(Extracted data entries)
----

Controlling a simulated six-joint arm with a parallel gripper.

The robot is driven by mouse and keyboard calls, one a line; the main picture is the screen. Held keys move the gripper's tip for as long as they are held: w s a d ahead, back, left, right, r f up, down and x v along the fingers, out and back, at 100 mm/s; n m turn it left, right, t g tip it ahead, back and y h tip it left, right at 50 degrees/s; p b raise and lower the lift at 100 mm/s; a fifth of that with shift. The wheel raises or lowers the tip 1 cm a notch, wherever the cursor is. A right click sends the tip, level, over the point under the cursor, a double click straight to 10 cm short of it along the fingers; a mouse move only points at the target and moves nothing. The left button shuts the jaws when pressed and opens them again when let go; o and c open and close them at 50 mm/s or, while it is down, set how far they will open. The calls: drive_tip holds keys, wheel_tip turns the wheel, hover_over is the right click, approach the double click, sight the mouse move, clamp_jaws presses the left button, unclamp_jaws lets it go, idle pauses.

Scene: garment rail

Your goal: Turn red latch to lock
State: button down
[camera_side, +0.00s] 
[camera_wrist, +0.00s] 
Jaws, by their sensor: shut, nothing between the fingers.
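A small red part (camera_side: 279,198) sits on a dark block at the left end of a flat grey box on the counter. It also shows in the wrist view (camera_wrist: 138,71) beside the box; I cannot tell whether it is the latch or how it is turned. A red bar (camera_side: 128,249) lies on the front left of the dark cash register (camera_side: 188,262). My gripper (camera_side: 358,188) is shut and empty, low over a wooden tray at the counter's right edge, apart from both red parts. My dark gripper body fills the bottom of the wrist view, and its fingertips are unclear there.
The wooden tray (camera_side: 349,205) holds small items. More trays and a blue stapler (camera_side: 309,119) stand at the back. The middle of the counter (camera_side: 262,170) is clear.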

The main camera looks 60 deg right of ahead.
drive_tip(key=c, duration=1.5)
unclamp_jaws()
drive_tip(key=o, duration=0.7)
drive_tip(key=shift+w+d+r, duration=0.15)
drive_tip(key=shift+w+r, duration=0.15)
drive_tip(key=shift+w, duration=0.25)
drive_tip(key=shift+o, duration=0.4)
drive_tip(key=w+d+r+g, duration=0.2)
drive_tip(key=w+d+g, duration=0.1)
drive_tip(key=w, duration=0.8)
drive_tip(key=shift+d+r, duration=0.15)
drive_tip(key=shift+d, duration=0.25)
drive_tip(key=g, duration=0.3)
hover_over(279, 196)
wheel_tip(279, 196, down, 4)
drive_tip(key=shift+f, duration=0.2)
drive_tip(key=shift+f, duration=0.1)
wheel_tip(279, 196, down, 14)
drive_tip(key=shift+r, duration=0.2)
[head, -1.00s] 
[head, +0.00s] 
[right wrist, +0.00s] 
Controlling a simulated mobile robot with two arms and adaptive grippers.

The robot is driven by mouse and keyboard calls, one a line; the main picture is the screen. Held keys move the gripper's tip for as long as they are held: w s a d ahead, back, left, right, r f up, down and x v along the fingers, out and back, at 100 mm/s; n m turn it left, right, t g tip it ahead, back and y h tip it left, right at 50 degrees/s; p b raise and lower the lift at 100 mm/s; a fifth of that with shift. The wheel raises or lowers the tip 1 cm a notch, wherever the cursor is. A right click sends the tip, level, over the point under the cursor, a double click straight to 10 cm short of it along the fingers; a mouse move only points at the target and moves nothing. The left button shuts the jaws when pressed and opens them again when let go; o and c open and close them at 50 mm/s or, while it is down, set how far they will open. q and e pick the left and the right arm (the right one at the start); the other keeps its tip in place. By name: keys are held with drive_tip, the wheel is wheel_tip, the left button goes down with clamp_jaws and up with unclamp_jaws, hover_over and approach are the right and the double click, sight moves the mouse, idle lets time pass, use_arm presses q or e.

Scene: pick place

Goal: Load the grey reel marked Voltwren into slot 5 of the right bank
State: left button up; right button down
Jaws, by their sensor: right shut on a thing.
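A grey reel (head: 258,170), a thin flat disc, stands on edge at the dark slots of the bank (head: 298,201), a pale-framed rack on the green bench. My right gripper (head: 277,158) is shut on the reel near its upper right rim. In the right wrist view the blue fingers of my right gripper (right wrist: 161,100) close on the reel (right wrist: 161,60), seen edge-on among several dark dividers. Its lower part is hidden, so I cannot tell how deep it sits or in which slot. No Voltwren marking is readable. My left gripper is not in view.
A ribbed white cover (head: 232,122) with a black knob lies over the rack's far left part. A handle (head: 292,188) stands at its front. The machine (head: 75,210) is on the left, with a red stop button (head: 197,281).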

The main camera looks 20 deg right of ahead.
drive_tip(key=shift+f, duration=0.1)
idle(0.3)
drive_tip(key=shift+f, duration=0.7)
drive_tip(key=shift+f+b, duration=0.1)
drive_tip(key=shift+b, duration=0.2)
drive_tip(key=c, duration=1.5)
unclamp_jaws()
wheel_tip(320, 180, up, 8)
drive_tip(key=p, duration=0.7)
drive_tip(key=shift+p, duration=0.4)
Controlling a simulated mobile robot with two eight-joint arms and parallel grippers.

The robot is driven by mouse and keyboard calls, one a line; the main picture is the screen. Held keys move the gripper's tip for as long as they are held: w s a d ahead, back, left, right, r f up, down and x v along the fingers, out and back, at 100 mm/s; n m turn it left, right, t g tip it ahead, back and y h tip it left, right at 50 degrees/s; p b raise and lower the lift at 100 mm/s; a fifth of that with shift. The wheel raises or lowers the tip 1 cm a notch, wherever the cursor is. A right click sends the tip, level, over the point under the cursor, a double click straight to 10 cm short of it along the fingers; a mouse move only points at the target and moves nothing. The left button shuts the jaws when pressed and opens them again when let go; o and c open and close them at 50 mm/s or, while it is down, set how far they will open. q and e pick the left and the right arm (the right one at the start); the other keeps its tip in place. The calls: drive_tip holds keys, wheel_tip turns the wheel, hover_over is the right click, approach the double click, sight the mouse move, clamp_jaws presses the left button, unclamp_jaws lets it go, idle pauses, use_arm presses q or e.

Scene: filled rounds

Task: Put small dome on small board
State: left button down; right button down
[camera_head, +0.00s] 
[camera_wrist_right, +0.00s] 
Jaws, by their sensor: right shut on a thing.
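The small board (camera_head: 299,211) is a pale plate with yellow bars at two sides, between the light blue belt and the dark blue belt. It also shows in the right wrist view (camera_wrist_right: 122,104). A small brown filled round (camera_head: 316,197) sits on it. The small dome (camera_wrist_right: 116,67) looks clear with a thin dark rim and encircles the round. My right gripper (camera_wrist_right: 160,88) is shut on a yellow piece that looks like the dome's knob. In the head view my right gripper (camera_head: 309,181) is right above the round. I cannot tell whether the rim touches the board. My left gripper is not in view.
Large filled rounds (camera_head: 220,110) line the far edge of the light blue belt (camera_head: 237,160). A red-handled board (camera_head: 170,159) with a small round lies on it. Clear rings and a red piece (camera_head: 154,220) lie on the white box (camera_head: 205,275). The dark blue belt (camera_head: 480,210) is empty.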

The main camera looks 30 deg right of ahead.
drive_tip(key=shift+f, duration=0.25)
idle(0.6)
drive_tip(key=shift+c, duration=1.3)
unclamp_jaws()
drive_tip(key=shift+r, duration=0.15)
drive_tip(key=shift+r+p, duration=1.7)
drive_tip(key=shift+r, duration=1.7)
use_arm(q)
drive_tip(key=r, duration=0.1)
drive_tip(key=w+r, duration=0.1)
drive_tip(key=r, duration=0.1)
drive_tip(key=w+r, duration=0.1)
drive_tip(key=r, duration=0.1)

----

**Work to complete**
Starting at the line that contains "State: button down" and ending at the line that contains "[camera_wrist, +0.00s]", retype each line exactly; omit everything outside that range.

**Result of the task**
State: button down
[camera_side, +0.00s] 
[camera_wrist, +0.00s] 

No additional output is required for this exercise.